» Task: Do any lines in the data below contain "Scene"? If so, copy every one of them.

» Material for this exercise:
----

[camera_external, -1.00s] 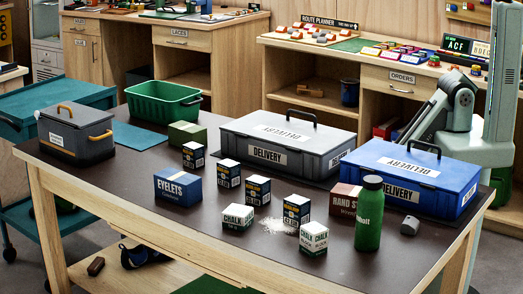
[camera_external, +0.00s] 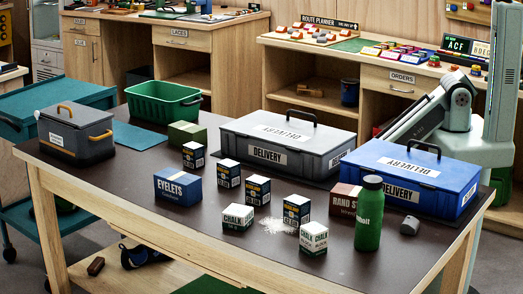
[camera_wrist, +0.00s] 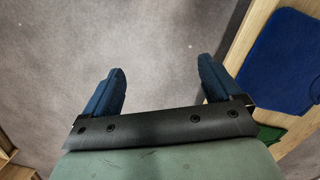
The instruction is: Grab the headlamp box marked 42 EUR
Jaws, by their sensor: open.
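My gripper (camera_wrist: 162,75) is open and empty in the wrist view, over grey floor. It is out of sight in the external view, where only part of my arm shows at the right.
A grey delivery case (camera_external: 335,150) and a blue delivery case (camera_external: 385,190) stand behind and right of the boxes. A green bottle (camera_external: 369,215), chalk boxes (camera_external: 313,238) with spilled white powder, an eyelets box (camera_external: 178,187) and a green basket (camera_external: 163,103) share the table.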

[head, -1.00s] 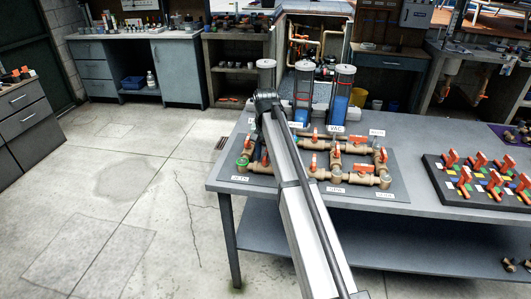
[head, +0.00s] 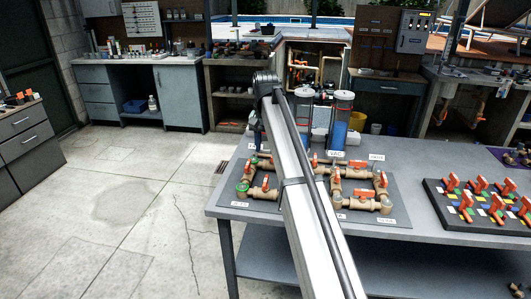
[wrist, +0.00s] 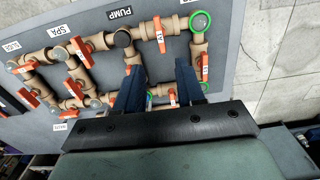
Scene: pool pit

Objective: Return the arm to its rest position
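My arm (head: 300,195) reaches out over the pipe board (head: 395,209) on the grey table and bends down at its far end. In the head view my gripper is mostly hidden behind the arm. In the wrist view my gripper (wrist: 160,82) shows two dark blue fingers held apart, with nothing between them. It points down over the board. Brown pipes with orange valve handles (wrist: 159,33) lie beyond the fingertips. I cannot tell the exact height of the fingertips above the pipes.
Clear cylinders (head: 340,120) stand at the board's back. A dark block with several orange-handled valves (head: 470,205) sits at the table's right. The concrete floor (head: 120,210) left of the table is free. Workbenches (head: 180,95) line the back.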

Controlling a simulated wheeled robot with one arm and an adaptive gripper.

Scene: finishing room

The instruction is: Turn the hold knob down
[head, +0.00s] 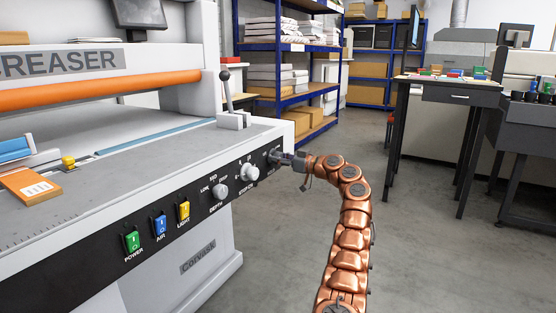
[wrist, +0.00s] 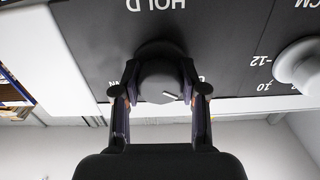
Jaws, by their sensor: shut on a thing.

----

» Task output:
Scene: pool pit
Scene: finishing room

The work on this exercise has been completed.